I appreciate any insights, comments, or suggestions you can provide to improve this implementation. Your expertise in this area is invaluable.

[mpusz]

Hi @RalphSteinhagen, thanks for sharing this nice code! I am on vacation now, so I did not have much time for this review. I will probably come back to you with more details when I will learn more about handling uncertainties.

For now, a really short feedback:

• is_xxx_v is a good name for a type trait but not for a concept
• is_arithmetic_or_complex_v might be too restricting for some use cases
• Your types definitely need constexpr and [[nodiscard]]
• The members should not be publically exposed (the user should not be able to directly mutate only one of the members)
• UncertainValueType concept could do is_specialization_of check instead

[RalphSteinhagen]

• Your types definitely need constexpr and [[nodiscard]]

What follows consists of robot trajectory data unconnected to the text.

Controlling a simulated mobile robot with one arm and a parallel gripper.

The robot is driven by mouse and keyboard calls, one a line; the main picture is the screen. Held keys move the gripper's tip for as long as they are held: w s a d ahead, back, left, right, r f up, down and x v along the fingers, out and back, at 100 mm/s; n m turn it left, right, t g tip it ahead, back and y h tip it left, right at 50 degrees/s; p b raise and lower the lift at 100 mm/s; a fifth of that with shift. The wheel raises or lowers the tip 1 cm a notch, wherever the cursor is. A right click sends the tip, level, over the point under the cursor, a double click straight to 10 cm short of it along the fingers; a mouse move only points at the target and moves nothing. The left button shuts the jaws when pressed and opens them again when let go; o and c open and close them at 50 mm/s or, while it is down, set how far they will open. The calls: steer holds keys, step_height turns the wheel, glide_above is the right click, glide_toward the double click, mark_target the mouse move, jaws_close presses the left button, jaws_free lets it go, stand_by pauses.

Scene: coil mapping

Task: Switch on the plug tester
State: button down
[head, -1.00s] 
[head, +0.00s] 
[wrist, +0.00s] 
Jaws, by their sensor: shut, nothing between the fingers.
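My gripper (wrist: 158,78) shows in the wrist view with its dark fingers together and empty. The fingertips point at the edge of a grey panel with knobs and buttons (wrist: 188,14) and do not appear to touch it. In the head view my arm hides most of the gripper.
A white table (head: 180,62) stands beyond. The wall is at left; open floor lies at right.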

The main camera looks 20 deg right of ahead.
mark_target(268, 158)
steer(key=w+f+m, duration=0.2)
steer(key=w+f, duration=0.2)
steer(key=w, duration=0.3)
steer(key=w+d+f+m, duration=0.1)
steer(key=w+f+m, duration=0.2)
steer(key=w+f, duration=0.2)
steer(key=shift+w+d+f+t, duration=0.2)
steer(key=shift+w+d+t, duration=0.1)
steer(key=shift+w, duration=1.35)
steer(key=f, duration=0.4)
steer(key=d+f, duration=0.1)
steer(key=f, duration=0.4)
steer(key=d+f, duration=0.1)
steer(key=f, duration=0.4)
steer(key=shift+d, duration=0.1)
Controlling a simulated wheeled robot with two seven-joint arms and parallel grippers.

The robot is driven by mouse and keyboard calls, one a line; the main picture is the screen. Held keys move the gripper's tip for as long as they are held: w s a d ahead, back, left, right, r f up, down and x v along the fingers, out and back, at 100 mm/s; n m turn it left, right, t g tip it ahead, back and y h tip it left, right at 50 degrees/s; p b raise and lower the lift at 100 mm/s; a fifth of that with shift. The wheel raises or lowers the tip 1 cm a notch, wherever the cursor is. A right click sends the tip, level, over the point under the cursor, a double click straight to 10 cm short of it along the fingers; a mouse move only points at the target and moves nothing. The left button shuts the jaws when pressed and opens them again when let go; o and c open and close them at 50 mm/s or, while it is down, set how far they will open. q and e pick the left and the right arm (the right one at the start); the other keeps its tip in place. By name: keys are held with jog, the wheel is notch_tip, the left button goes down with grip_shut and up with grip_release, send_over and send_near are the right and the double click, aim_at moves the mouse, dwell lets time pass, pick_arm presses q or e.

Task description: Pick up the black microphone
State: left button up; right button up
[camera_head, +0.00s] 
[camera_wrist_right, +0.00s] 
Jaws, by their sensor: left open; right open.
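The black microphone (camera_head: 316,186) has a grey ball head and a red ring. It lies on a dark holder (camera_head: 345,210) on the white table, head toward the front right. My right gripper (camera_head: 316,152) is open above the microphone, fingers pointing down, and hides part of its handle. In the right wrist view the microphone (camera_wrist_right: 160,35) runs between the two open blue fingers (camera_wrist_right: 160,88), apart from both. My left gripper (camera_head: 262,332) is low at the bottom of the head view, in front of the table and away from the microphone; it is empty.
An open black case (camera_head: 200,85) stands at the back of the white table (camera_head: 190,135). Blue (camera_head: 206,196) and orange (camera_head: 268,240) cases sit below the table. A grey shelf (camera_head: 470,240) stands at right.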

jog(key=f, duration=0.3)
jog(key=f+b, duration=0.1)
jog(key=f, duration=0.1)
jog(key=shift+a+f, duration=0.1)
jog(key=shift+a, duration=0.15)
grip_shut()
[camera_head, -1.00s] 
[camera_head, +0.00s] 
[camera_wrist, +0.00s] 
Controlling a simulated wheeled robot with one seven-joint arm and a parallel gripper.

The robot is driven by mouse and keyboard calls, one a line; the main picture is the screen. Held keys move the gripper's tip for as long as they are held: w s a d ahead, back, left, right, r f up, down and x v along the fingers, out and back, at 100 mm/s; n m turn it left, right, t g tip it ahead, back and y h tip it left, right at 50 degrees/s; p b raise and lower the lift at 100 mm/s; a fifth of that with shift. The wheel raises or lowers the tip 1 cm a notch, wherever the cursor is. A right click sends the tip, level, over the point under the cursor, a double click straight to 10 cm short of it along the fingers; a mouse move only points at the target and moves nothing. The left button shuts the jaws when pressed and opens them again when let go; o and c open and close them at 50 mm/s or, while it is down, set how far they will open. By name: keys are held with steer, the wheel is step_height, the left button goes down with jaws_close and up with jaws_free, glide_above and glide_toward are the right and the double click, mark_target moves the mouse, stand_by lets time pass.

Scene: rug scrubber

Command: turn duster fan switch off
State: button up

Absolutely ... 🙈 ... was a bit q-n-d for this concept.

• UncertainValueType concept could do is_specialization_of check instead

I'd prefer to test w.r.t. the functionality rather than the actual implementation. This should help composition and help users to have parallel functionally equivalent implementation of the struct.

• The members should not be publically exposed ...

This is IMO a longer discussion to be had. There are pros/cons for both sides that need to be evaluated.

[mpusz]

ISO 80000-6 provides the following text output for uncertainty:

l = 2,347 82(32) m

Which means 2,34782 m +−0,000 32 m.

[JohelEGP]

That's very similar to the example in Part 1's §7.2.4.